Sylwio naprawdę warto, bo czasem można coś kupić okazyjnie i potem różnie bywa, ja jeszcze miałam szczęście porozmawiać z tym młodym człowiekiem, a i zostałam zaproszona. Na pewno pojadę jak będą kwitły irysy podobno niezapomniane widoki. Chce się specjalizować głównie w irysach i liliowcach, ale z dodatkiem innych roślin.
Linetko pachnącego kupiłam w tym roku jeszcze nie kwitł, ale mam dwa inne jeden po poprzednikach jak go pryskam na mszyce jest przepiękny i drugi nie wiem skąd wydawało mi się, że to odnoga ale nie - ma zupełnie inne kwiatki i cały czas kwitnie, ma i kwiatki i owoce. Ja nie okrywam i okrywać nie będę. A widoki przygnały mnie tutaj
Jureczku fajnie że jesteś , widzisz o różnych rzeczach piszemy!
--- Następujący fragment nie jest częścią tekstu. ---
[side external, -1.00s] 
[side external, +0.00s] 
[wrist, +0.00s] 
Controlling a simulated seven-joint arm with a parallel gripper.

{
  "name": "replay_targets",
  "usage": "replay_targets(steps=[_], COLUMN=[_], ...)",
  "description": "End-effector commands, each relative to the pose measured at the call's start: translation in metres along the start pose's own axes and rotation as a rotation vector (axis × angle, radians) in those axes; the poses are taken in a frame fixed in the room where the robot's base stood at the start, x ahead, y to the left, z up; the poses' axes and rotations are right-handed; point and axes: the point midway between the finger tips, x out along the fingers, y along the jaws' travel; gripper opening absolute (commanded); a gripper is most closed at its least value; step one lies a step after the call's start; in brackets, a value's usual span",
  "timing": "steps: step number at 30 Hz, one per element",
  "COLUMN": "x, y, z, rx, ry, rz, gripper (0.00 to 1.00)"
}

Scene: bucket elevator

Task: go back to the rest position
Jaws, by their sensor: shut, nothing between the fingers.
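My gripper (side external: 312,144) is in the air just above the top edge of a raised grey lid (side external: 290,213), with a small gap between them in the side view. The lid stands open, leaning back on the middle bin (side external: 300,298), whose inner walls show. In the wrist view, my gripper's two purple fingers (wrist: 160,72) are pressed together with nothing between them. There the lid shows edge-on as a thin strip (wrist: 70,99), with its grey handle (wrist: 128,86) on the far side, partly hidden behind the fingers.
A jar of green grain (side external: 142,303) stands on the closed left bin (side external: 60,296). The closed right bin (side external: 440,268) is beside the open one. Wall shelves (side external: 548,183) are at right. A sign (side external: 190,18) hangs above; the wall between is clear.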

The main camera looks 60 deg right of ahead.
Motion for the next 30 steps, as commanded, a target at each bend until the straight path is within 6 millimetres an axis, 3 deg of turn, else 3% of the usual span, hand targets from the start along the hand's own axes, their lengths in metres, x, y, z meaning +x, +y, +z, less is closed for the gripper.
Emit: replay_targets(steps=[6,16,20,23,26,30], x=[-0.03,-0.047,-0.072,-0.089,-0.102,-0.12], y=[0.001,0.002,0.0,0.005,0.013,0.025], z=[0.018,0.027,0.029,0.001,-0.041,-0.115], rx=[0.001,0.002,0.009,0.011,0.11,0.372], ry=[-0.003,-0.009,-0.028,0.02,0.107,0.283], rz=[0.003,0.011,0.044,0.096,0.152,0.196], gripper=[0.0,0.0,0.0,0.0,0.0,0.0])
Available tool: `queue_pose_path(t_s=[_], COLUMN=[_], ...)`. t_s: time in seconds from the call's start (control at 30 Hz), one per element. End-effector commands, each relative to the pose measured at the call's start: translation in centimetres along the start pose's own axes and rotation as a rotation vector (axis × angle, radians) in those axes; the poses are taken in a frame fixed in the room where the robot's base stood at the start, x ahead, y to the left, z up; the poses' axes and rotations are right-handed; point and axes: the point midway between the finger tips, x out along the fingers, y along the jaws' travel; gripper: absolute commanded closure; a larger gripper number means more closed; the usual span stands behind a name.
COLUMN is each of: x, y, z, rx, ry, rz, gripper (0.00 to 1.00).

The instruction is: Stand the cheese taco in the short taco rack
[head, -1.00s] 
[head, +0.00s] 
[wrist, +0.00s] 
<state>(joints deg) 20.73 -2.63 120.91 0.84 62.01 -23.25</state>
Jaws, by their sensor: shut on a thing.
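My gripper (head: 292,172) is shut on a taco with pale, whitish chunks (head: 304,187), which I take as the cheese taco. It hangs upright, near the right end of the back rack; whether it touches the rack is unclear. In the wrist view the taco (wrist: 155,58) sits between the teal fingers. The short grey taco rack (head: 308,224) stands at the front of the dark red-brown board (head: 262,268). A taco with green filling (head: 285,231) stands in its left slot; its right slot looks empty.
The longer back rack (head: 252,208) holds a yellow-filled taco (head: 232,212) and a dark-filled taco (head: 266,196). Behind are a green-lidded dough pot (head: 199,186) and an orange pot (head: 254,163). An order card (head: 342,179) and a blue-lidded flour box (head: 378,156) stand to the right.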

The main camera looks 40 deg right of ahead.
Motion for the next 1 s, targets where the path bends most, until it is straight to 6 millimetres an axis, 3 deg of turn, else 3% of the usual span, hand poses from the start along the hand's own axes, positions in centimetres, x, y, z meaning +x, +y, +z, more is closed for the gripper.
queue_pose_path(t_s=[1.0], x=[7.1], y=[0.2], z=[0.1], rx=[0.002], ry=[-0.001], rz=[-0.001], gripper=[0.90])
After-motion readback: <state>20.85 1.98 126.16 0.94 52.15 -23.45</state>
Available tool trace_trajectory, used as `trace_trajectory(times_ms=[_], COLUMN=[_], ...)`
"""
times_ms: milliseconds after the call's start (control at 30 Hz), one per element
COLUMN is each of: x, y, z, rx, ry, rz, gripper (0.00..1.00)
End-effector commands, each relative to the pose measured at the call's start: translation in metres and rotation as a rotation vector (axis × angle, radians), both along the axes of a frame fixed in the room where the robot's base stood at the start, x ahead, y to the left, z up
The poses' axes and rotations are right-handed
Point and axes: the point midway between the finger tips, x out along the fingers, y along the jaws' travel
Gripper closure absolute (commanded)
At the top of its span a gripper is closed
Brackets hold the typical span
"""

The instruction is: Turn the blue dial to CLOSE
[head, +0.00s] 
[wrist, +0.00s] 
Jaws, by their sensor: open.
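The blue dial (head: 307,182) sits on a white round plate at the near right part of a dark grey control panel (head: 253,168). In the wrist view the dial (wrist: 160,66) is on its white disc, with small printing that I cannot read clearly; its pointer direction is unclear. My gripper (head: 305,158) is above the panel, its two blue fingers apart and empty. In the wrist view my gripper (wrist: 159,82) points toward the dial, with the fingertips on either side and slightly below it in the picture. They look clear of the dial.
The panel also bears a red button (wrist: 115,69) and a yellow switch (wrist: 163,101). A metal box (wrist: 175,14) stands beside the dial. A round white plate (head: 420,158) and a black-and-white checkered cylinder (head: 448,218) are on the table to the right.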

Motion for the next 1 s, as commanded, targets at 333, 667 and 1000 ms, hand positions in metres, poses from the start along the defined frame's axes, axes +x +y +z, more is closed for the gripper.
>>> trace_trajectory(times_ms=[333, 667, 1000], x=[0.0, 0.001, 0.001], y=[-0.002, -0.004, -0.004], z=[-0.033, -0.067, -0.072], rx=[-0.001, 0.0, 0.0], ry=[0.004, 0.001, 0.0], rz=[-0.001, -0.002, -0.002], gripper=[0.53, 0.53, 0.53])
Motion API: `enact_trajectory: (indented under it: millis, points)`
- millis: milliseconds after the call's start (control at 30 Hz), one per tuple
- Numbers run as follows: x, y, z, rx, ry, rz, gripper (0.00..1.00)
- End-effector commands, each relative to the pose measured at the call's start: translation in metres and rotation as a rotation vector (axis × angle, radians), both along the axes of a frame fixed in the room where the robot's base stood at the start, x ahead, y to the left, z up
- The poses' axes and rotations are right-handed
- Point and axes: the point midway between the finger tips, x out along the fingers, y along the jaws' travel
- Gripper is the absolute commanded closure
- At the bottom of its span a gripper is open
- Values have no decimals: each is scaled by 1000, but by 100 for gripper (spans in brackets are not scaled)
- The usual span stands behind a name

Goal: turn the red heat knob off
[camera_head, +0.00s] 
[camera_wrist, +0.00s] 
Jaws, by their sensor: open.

Tak rozdrapałeś... Kury pod moimi laskowymi też buszowały, splantowały kiedyś teren gruntownie, ale i tak wkurzają mnie te leszczyny i chyba je wytnę.
Agnieszko miłe są te spotkania i zawsze ubogacają - ja jestem jedynaczką więc lubię ludzi mam bardzo dużo znajomości i zawsze lubiłam nowe kontakty, a stare zostają te najtrwalsze!